Many people expect big matches to be sprinkled with near-falls to add more drama. After all, that has been the conventional wisdom in professional wrestling for decades. You wear down your opponent, go for a few pins to weaken them some more. And when they kick out, it gives the audience something exciting to sink into. Then, once the match ends with a big pinfall, you’ll have taken the audience on a rollercoaster of ups and downs.
This was not that sort of match.
The Match’s Focus and Direction
Instead of filling the match with empty pinfall attempts that would obviously get kicked out of, Tanahashi and Suzuki focused on logic.

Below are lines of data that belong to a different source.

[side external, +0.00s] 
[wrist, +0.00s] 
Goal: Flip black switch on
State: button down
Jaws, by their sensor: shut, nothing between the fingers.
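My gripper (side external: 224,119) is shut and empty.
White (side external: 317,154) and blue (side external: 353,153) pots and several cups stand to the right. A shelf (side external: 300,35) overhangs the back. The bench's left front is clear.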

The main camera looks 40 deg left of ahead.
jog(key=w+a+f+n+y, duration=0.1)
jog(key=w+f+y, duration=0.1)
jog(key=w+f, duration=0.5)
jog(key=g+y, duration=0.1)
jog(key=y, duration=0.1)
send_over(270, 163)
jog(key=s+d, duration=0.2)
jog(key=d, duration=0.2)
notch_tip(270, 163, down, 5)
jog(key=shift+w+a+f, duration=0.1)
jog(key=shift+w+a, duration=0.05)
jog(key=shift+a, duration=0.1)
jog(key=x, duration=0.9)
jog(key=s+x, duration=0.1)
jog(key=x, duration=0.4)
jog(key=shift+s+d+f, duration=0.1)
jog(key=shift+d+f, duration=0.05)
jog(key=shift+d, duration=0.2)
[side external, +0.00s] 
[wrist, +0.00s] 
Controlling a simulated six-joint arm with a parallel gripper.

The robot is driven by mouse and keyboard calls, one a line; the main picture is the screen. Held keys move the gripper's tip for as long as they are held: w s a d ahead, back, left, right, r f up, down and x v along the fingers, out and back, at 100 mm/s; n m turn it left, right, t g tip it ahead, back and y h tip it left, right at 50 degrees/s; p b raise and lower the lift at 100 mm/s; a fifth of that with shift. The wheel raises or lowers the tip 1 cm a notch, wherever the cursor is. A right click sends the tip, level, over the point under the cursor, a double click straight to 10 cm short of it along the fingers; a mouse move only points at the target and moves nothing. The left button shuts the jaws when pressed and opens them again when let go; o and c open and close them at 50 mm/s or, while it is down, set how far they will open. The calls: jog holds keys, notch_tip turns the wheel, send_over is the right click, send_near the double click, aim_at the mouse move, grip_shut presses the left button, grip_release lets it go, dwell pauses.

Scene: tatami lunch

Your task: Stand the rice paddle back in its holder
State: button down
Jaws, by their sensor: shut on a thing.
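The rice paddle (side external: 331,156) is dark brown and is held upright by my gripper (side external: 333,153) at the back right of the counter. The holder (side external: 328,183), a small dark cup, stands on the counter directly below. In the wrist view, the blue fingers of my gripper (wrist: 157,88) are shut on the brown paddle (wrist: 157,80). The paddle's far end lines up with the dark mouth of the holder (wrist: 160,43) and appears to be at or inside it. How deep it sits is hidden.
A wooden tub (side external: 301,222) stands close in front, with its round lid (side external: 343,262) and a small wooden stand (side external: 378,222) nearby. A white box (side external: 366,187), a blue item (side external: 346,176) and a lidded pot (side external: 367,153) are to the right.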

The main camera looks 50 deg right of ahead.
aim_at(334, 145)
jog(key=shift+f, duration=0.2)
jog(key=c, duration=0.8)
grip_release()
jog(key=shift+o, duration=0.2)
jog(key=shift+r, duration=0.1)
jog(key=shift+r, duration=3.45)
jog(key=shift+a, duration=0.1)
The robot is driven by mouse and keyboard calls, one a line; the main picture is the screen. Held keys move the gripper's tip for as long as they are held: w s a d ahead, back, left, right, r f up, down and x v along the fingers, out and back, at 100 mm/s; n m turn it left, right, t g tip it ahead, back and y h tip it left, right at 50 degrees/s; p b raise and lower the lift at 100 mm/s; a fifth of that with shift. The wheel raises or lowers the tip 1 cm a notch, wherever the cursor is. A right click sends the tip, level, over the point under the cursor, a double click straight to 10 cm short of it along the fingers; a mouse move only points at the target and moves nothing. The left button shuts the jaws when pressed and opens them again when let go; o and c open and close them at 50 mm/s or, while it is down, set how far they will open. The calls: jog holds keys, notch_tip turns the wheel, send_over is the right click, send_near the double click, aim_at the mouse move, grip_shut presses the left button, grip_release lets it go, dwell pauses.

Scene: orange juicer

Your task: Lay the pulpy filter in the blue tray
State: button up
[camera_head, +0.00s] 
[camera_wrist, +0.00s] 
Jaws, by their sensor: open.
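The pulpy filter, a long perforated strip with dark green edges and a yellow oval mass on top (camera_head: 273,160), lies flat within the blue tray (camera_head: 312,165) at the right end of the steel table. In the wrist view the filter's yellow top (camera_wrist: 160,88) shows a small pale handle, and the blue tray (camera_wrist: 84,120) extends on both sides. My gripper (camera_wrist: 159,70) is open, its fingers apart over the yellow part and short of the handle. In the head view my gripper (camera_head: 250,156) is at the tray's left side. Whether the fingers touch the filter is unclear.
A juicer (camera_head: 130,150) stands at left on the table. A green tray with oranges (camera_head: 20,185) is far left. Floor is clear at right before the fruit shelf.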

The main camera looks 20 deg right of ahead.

They weakened each other with only submission holds and a handful of signature maneuvers designed to weaken one body part or another. In doing so, this match became a pure endurance contest, one that could end at any time. Tanahashi and Suzuki had done so much damage to each other that any submission hold could conceivably end the match. That left fans watching tensely as the action unfolded.
This match really stands out because of how much it defies modern wrestling conventions. You can find thousands of matches that have countless dramatic near-falls in them. You can find just as many filled with crazy daredevil acrobatics that makes fans scream at the top of their lungs. And you can also find plenty of matches filled with crazy big moves that are executed just for the hell of it.
But you won’t find a lot of matches focused almost exclusively on submission holds. And you will find even fewer that have those submission holds done in such a way that it turns the grappling match into a fantastic and believable endurance contest. And you’ll find fewer still that have the believability and drama that Tanahashi and Suzuki displayed here.
In that sense, this really is a one-of-a-kind wrestling match and a damned good one at that.